- Written problem
Return all of the data exactly as written, without the pictures.

----------------

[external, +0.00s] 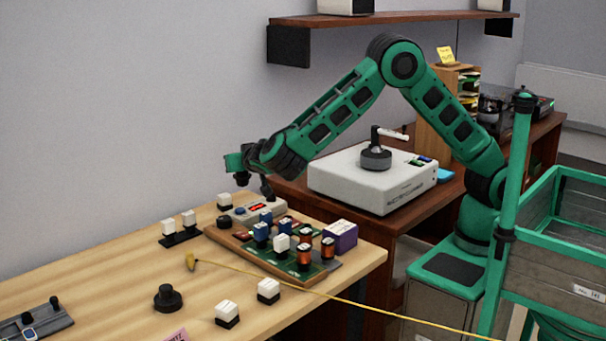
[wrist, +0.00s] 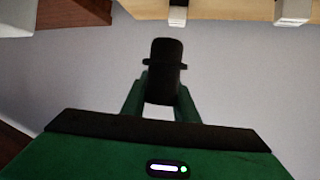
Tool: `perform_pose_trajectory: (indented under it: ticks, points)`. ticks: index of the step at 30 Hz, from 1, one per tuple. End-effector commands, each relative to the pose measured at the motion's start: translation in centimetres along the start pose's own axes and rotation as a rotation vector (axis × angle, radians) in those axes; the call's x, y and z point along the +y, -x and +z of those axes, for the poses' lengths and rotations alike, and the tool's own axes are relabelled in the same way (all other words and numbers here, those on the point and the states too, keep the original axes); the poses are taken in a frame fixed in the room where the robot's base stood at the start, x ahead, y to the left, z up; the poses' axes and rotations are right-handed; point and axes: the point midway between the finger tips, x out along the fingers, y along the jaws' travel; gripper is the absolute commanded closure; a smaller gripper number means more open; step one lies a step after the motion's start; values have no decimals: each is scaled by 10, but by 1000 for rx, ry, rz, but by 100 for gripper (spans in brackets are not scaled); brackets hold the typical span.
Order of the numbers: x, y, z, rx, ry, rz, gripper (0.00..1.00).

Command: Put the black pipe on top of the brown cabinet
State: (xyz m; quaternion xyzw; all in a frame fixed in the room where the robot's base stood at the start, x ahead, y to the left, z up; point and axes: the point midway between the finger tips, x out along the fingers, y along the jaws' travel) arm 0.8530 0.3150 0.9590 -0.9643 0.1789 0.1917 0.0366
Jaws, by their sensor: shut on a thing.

----------------

- Correct output
[external, +0.00s] 
[wrist, +0.00s] 
Tool: `perform_pose_trajectory: (indented under it: ticks, points)`. ticks: index of the step at 30 Hz, from 1, one per tuple. End-effector commands, each relative to the pose measured at the motion's start: translation in centimetres along the start pose's own axes and rotation as a rotation vector (axis × angle, radians) in those axes; the call's x, y and z point along the +y, -x and +z of those axes, for the poses' lengths and rotations alike, and the tool's own axes are relabelled in the same way (all other words and numbers here, those on the point and the states too, keep the original axes); the poses are taken in a frame fixed in the room where the robot's base stood at the start, x ahead, y to the left, z up; the poses' axes and rotations are right-handed; point and axes: the point midway between the finger tips, x out along the fingers, y along the jaws' travel; gripper is the absolute commanded closure; a smaller gripper number means more open; step one lies a step after the motion's start; values have no decimals: each is scaled by 10, but by 1000 for rx, ry, rz, but by 100 for gripper (spans in brackets are not scaled); brackets hold the typical span.
Order of the numbers: x, y, z, rx, ry, rz, gripper (0.00..1.00).

Command: Put the black pipe on top of the brown cabinet
State: (xyz m; quaternion xyzw; all in a frame fixed in the room where the robot's base stood at the start, x ahead, y to the left, z up; point and axes: the point midway between the finger tips, x out along the fingers, y along the jaws' travel) arm 0.8530 0.3150 0.9590 -0.9643 0.1789 0.1917 0.0366
Jaws, by their sensor: shut on a thing.

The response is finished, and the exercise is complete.